:: Work instructions ::
Skip pictures in the listing below; copy exactly the lines from the one with "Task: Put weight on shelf" through the one with "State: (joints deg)", inclusive.

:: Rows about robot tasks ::
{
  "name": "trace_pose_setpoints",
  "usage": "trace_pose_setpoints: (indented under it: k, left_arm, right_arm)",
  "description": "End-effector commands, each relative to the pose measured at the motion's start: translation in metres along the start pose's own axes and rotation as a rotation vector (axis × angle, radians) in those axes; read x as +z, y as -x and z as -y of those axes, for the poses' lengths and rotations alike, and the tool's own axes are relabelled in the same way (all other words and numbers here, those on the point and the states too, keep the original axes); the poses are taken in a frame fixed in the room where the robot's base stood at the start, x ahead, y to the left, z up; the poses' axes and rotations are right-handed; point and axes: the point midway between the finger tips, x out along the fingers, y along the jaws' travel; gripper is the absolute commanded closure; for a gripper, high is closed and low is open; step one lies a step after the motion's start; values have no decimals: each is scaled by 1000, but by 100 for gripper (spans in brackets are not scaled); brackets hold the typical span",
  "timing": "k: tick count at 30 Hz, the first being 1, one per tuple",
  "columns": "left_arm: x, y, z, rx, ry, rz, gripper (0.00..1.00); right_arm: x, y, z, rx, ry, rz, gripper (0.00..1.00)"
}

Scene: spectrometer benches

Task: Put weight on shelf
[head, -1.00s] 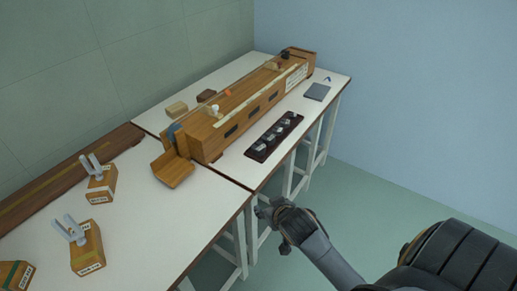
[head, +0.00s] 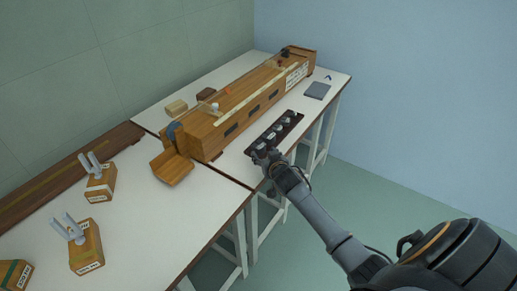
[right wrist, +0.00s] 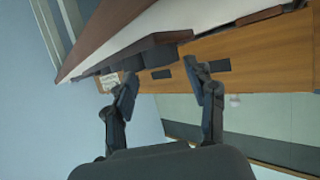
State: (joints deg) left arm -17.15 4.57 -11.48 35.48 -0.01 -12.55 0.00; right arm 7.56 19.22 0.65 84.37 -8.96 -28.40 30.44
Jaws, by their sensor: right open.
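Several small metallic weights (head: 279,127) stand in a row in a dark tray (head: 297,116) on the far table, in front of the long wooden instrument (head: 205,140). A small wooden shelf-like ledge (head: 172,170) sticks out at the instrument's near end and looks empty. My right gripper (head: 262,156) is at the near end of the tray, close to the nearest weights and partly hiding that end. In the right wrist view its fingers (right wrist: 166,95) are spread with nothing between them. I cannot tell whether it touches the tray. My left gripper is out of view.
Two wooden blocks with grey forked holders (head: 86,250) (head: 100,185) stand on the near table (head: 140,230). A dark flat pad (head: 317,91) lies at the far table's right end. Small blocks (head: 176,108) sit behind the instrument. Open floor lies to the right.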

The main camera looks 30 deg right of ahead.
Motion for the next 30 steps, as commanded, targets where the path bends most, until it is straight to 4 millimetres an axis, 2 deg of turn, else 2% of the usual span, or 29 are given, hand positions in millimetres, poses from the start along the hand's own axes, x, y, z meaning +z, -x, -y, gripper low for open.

==

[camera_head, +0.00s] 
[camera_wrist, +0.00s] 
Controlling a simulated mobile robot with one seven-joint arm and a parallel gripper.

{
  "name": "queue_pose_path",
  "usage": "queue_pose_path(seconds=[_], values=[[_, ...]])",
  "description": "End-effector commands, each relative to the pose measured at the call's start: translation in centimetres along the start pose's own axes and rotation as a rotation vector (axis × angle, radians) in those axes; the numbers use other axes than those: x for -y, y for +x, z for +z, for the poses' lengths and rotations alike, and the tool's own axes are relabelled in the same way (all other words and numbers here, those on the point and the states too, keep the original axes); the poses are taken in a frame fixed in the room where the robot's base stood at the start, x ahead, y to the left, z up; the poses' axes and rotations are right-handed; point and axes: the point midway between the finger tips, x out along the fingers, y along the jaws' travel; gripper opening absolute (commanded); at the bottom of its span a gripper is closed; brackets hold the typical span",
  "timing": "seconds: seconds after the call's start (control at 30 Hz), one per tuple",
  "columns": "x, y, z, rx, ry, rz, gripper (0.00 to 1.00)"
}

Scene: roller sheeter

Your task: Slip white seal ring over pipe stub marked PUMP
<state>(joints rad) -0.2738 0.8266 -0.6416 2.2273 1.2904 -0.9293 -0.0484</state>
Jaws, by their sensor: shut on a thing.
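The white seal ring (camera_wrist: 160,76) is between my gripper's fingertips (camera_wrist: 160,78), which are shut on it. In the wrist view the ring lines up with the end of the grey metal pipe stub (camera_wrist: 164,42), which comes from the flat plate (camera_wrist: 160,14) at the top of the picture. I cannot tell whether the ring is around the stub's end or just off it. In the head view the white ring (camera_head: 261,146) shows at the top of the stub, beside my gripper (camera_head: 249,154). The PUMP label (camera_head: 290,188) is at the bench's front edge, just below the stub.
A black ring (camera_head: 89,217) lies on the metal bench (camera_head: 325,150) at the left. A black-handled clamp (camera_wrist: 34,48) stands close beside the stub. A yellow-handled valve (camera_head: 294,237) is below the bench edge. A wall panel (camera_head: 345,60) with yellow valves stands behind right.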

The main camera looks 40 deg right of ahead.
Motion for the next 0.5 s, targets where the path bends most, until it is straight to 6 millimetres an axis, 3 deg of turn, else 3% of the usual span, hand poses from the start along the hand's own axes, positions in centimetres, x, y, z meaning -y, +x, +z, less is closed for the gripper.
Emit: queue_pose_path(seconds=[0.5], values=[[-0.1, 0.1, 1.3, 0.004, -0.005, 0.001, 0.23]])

--

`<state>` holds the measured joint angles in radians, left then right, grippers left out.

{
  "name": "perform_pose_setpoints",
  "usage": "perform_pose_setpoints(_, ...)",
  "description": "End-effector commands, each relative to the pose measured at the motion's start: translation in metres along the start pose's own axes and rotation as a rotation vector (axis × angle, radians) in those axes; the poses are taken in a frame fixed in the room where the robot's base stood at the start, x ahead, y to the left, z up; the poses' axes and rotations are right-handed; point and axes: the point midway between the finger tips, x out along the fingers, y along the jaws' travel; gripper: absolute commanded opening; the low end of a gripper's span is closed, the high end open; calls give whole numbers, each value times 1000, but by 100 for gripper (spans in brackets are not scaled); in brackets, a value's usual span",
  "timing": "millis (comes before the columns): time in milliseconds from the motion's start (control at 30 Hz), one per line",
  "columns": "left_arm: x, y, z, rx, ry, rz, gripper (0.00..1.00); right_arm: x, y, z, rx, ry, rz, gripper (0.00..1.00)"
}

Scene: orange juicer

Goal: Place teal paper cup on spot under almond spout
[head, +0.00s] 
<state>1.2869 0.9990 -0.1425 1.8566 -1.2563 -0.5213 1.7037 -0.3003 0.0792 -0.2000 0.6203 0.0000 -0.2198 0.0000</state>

:: Solution to this task ::
Task: Put weight on shelf
[head, -1.00s] 
[head, +0.00s] 
[right wrist, +0.00s] 
State: (joints deg) left arm -17.15 4.57 -11.48 35.48 -0.01 -12.55 0.00; right arm 7.56 19.22 0.65 84.37 -8.96 -28.40 30.44

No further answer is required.